Su legado político, como cualquiera que lea esta historia puede imaginar, es extremadamente polarizador en Uruguay. Algunos lo aman; otros lo odian. Sin embargo, muy pocos discuten que su gobierno fue malo. A pesar de que coincidió con el mayor auge económico de la región, con precios de exportación de los productos uruguayos nunca antes vistos gracias a la expansión de China, dejó el país con más deuda que cuando asumió el cargo. Su mandato llevó a la quiebra a la empresa estatal de energía, que tiene el monopolio legal de la venta de gas, y nunca cumplió las reformas que había prometido como esenciales para el futuro del país. En materia de educación, algo que Mujica afirmaba ser una prioridad absoluta para su mandato, no se hizo nada.

Por otro lado, durante su gobierno se legalizaron el aborto y el matrimonio entre personas del mismo sexo, y se reguló la marihuana de una manera extraña, en la que el gobierno tiene el monopolio de la producción y la venta. La verdad es que Mujica nunca defendió ninguna de estas reformas antes de su presidencia, y solo se embarcó en ellas después de percibir que contaban con un fuerte apoyo de la clase joven e intelectual de izquierdas, un grupo al que generalmente despreciaba.

Eso es una expresión perfecta del talento político del Sr.

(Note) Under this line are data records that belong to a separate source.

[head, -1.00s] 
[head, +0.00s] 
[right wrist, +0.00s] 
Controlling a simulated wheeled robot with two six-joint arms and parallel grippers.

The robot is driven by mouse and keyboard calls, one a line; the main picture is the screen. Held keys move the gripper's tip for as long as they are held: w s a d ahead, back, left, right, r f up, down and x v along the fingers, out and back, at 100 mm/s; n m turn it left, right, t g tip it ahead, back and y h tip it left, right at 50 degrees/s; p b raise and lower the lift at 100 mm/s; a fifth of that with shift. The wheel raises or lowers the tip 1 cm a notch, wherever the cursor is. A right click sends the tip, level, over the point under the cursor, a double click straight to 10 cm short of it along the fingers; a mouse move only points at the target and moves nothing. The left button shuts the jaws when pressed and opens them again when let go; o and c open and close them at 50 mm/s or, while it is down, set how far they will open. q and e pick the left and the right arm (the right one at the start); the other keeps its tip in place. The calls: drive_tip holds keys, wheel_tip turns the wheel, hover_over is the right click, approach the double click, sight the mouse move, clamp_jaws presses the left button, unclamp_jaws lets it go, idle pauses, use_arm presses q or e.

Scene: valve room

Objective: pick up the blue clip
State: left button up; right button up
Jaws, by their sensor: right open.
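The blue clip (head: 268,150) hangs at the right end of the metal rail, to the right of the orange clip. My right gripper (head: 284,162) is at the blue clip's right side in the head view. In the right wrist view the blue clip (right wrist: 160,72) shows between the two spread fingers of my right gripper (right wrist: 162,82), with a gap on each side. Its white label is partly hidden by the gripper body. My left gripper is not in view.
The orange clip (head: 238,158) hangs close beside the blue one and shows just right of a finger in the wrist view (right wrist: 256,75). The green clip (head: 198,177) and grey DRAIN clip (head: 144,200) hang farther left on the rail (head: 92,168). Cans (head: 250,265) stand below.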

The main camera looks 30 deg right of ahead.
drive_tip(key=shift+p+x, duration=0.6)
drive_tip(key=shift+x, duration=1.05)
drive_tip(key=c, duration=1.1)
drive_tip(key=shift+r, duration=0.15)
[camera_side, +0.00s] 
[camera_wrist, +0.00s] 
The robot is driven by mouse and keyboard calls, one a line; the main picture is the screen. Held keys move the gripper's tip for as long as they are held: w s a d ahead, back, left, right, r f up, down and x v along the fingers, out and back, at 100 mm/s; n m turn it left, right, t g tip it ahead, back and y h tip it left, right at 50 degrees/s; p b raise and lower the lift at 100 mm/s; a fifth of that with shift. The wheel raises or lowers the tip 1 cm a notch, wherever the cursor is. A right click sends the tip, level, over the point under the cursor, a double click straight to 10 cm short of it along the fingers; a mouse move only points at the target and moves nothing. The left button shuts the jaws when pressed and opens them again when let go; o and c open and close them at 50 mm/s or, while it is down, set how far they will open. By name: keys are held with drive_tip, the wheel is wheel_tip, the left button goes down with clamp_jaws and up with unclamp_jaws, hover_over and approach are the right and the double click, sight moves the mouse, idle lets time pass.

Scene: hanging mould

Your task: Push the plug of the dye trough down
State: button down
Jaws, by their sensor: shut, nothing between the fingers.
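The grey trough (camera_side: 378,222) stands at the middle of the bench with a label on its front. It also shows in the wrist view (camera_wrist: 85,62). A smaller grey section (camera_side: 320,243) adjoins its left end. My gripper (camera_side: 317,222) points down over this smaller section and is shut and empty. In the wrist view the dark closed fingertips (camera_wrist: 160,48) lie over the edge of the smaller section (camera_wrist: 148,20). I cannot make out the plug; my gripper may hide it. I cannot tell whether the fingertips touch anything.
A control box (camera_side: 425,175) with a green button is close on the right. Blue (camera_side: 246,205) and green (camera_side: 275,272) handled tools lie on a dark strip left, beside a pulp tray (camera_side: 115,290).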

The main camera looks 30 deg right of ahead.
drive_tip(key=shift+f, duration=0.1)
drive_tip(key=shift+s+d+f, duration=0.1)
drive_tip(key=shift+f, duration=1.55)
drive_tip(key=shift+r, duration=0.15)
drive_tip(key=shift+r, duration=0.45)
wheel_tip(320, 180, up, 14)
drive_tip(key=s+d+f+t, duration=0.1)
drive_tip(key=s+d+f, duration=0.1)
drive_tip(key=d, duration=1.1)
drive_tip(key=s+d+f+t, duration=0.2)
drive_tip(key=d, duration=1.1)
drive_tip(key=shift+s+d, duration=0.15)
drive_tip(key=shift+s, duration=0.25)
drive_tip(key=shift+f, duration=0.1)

Mujica. Tenía una capacidad sobrehumana para anticiparse a los cambios de tendencia del electorado y cambiar de rumbo sin pudor en un abrir y cerrar de ojos. También era un político despiadado, y quien lo confundiera con un simpático abuelito pagaba caro su error.

También contribuyó a una profunda degradación del debate político en Uruguay. Al romper todos los códigos del discurso público y no dudar en utilizar un lenguaje soez, provocó una degradación de un sistema que antes se caracterizaba por su cortesía, incluso en las peores batallas ideológicas. No muy lejos de lo que se le ha acusado a Donald Trump en Estados Unidos. La comparación entre estos dos personajes, aparentemente tan diferentes, no ha sido infrecuente en Uruguay. Por supuesto, más en la forma que en el fondo. Nunca en la moda ni en el gusto.

Mujica era un animal político total. Incluso durante sus últimos días, se levantó de la cama para enviar un emotivo mensaje a los votantes en la última semana de las elecciones de noviembre. Con el pelo revuelto, sin dientes y con aspecto de estar a punto de expirar, les dijo que votaran por su heredero político, Yamandú Orsi. Y, según la mayoría de los analistas, eso fue clave para la victoria de Orsi.

Era contradictorio, un día criticaba a los líderes empresariales por ser codiciosos y al día siguiente a los líderes sindicales por ser analfabetos. Era un socialista impenitente, pero podía lanzar las críticas más virulentas a los experimentos comunistas. Era amigo de Fidel Castro, pero se llevaba igual de bien con el antiguo rey de España. Por encima de todo, Mujica era un virtuoso, capaz de tocar mejor que nadie las teclas sutiles que mueven las emociones habituales de los uruguayos.

Se podría argumentar que podría haber utilizado ese poder para una causa mejor o haber logrado mejores resultados. Pero en un mundo de políticos asépticos, artificiales y obsesionados con las encuestas, era único en su género.